_Data lines_:

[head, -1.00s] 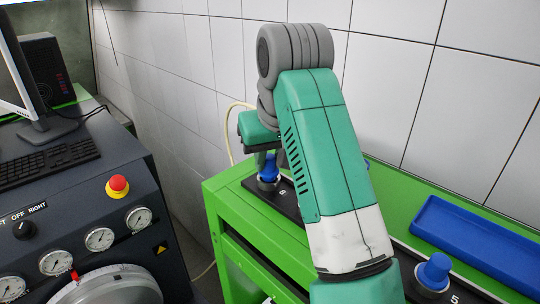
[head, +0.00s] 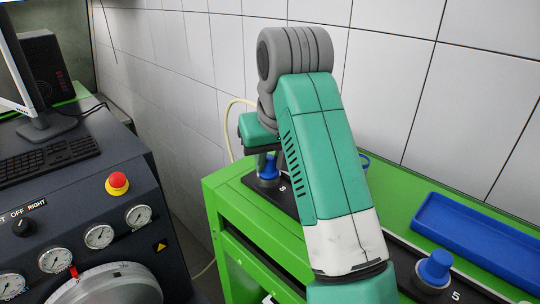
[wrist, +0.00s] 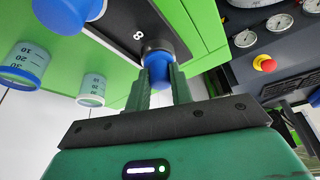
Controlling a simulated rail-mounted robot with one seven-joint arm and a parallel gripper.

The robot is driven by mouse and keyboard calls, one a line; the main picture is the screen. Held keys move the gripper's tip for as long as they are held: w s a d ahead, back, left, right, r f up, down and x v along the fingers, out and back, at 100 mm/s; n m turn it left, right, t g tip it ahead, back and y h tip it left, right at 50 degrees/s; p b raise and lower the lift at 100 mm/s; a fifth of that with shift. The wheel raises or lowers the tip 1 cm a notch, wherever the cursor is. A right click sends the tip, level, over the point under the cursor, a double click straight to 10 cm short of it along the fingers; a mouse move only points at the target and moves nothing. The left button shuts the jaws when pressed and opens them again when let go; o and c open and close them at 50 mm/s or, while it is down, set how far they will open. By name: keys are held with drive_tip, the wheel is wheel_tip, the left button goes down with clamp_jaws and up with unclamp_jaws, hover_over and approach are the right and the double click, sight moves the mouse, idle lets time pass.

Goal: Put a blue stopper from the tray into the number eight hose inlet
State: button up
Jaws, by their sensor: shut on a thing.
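My gripper (wrist: 159,86) is shut on a blue stopper (wrist: 158,68), held between its two green fingers. The stopper is at the grey ring of the inlet (wrist: 157,47) next to the number 8 on the black plate (wrist: 118,18) in the wrist view. How deep it sits cannot be told. In the head view the stopper (head: 268,168) stands upright over the inlet, under my gripper (head: 265,152). The blue tray (head: 478,240) lies at the right on the green bench; no stopper shows in its visible part.
Another blue stopper (head: 435,268) sits in the inlet marked 5. Graduated beakers (wrist: 25,65) stand near the plate in the wrist view. A dark console (head: 75,220) with gauges and a red button (head: 117,182) is at the left. A tiled wall (head: 400,70) rises behind the bench.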

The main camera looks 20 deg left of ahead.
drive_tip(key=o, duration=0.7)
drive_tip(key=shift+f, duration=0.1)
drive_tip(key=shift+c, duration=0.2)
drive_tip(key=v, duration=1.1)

_Exercise aim_: From the listing above, pick out every line containing "robot".

_Answer to this exercise_:
Controlling a simulated rail-mounted robot with one seven-joint arm and a parallel gripper.
The robot is driven by mouse and keyboard calls, one a line; the main picture is the screen. Held keys move the gripper's tip for as long as they are held: w s a d ahead, back, left, right, r f up, down and x v along the fingers, out and back, at 100 mm/s; n m turn it left, right, t g tip it ahead, back and y h tip it left, right at 50 degrees/s; p b raise and lower the lift at 100 mm/s; a fifth of that with shift. The wheel raises or lowers the tip 1 cm a notch, wherever the cursor is. A right click sends the tip, level, over the point under the cursor, a double click straight to 10 cm short of it along the fingers; a mouse move only points at the target and moves nothing. The left button shuts the jaws when pressed and opens them again when let go; o and c open and close them at 50 mm/s or, while it is down, set how far they will open. By name: keys are held with drive_tip, the wheel is wheel_tip, the left button goes down with clamp_jaws and up with unclamp_jaws, hover_over and approach are the right and the double click, sight moves the mouse, idle lets time pass.

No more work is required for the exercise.